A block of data

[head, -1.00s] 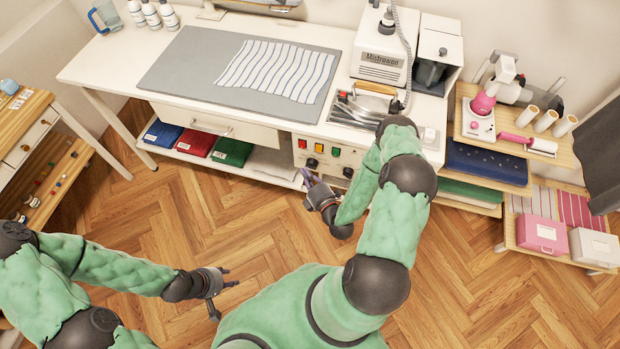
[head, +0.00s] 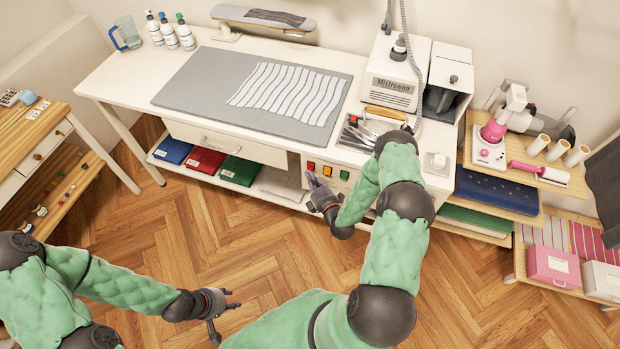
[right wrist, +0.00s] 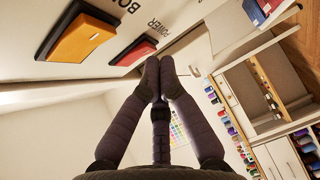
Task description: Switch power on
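The control panel (head: 327,181) is on the front of the table, below the tool tray. It has a red switch (head: 311,166), an amber one (head: 328,170) and a green one (head: 344,174). In the right wrist view the red switch (right wrist: 135,50) sits beside the word POWER, and the orange switch (right wrist: 78,39) by a partly cut-off label. My right gripper (head: 311,178) has its fingertips together (right wrist: 159,66), empty, close to the red switch; I cannot tell whether they touch. My left gripper (head: 229,310) is open and empty above the floor.
The table (head: 105,80) carries an ironing mat (head: 190,90), a white steam machine (head: 395,75) and a tool tray (head: 352,135). Colored folded cloths (head: 205,160) lie on its lower shelf. A shelf unit (head: 550,175) stands at the right. Floor (head: 190,240) is free in front.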

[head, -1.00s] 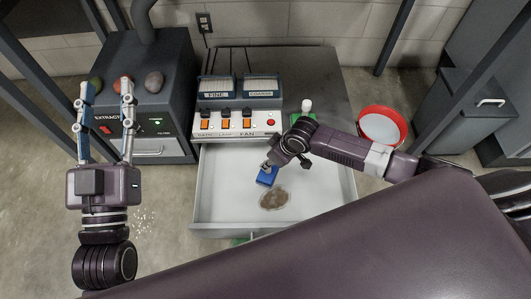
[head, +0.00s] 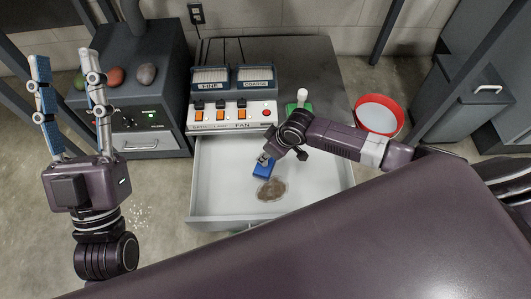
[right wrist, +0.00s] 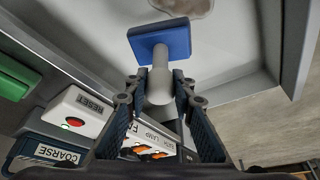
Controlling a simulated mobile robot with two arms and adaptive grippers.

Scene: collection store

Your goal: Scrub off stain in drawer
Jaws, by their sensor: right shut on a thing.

> _PROBLEM TO SOLVE_:
The material above must be printed exactly, with its pictures left out.

> _ANSWER FOR THE TASK_:
[head, -1.00s] 
[head, +0.00s] 
[right wrist, +0.00s] 
Task description: Switch power on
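The control panel (head: 327,181) is on the front of the table, below the tool tray. It has a red switch (head: 311,166), an amber one (head: 328,170) and a green one (head: 344,174). In the right wrist view the red switch (right wrist: 135,50) sits beside the word POWER, and the orange switch (right wrist: 78,39) by a partly cut-off label. My right gripper (head: 311,178) has its fingertips together (right wrist: 159,66), empty, close to the red switch; I cannot tell whether they touch. My left gripper (head: 229,310) is open and empty above the floor.
The table (head: 105,80) carries an ironing mat (head: 190,90), a white steam machine (head: 395,75) and a tool tray (head: 352,135). Colored folded cloths (head: 205,160) lie on its lower shelf. A shelf unit (head: 550,175) stands at the right. Floor (head: 190,240) is free in front.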

[head, -1.00s] 
[head, +0.00s] 
[right wrist, +0.00s] 
Controlling a simulated mobile robot with two arms and adaptive grippers.

Scene: collection store

Your goal: Scrub off stain in drawer
Jaws, by their sensor: right shut on a thing.

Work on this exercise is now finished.